SUPPLIED INFORMATION ▸
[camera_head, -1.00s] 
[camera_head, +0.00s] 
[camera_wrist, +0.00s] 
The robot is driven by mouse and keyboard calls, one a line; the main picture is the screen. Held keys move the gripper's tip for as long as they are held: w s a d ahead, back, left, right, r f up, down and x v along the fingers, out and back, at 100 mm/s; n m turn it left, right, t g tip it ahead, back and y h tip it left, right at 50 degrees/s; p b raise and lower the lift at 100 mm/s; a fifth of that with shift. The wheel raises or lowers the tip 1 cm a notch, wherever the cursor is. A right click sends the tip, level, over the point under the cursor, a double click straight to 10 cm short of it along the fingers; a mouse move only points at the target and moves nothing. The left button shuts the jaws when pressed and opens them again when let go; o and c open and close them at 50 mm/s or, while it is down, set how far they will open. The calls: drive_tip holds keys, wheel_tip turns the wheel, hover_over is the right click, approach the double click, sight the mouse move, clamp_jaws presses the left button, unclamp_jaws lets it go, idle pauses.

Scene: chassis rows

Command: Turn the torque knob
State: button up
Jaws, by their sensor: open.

PROBLEM DETAILS ▸
Every line above needs to be retyped exactly.

EXERCISE RESULT ▸
[camera_head, -1.00s] 
[camera_head, +0.00s] 
[camera_wrist, +0.00s] 
The robot is driven by mouse and keyboard calls, one a line; the main picture is the screen. Held keys move the gripper's tip for as long as they are held: w s a d ahead, back, left, right, r f up, down and x v along the fingers, out and back, at 100 mm/s; n m turn it left, right, t g tip it ahead, back and y h tip it left, right at 50 degrees/s; p b raise and lower the lift at 100 mm/s; a fifth of that with shift. The wheel raises or lowers the tip 1 cm a notch, wherever the cursor is. A right click sends the tip, level, over the point under the cursor, a double click straight to 10 cm short of it along the fingers; a mouse move only points at the target and moves nothing. The left button shuts the jaws when pressed and opens them again when let go; o and c open and close them at 50 mm/s or, while it is down, set how far they will open. The calls: drive_tip holds keys, wheel_tip turns the wheel, hover_over is the right click, approach the double click, sight the mouse move, clamp_jaws presses the left button, unclamp_jaws lets it go, idle pauses.

Scene: chassis rows

Command: Turn the torque knob
State: button up
Jaws, by their sensor: open.

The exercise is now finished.